Inconsistent Upsert Patterns

Teams that use different upsert strategies (full refresh, append-only, MERGE INTO) inconsistently across Silver tables create fragile, unpredictable data products. Standardize on a single upsert pattern per entity type and document it clearly.

Neglecting Compaction at Gold

Gold tables accumulate small files from incremental loads. Without regular compaction, query performance degrades as engines must open thousands of small files. Dremio's automated optimization or scheduled Spark compaction jobs are essential for Gold layer health.

Skipping Data Quality Gates

The temptation to skip data quality checks between layers to simplify pipelines is strong — but it means that bad data silently propagates through all three layers and surfaces only when a business stakeholder reports an incorrect dashboard. Quality gates at each layer transition are non-negotiable in production systems.

Summary

The Medallion Architecture is the organizational backbone of every well-engineered data lakehouse. By separating raw ingestion (Bronze), data cleansing (Silver), and business analytics (Gold) into distinct, progressively refined layers, it creates a system that is observable, debuggable, and resilient to the inevitable messiness of real-world data.

Apache Iceberg provides the transactional foundation — MERGE INTO for upserts, snapshot isolation for concurrent access, time travel for debugging — that makes the Medallion Architecture practical at scale.
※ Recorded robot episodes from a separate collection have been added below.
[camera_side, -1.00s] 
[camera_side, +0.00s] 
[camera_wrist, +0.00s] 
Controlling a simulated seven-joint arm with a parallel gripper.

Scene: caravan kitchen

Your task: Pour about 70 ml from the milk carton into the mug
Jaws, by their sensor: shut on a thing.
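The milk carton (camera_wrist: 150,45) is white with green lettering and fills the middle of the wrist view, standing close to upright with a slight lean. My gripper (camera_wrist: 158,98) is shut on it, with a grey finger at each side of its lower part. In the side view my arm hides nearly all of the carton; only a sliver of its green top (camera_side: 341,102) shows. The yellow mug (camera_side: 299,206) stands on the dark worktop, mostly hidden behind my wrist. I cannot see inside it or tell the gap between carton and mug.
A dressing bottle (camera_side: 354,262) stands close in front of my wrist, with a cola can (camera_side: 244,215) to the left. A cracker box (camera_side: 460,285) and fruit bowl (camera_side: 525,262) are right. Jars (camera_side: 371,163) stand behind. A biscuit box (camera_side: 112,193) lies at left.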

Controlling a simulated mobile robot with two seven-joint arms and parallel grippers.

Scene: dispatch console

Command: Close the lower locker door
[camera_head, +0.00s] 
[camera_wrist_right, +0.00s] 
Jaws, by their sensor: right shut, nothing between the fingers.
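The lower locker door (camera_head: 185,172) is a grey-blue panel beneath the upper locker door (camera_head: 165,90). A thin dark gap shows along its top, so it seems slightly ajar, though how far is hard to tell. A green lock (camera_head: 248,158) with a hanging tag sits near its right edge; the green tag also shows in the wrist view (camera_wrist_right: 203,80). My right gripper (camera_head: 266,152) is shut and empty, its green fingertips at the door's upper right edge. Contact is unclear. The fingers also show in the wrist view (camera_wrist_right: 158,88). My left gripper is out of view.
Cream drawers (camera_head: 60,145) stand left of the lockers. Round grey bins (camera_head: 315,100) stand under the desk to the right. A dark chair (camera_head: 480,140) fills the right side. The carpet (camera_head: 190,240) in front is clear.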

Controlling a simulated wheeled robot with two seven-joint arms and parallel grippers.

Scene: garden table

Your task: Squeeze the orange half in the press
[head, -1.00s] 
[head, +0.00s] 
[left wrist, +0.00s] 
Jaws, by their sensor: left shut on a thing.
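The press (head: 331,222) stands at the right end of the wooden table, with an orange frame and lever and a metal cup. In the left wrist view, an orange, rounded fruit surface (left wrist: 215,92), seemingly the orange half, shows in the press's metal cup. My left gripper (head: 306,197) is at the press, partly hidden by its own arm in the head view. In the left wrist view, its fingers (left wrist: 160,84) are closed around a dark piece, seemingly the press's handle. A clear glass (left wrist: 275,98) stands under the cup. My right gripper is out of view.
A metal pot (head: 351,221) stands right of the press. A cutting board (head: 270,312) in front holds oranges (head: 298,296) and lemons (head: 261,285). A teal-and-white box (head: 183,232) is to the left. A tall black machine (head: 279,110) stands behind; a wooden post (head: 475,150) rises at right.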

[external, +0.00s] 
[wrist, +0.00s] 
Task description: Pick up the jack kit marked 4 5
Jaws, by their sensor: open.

Dremio provides the query and serving layer that makes Gold data instantly available to business users with sub-second performance.

Teams adopting the lakehouse for the first time should implement the Medallion Architecture from the start — it is far easier to establish the right organizational patterns early than to retrofit them onto an existing collection of unorganized files and tables. The discipline it imposes pays dividends in data quality, operational reliability, and team productivity throughout the life of the data platform.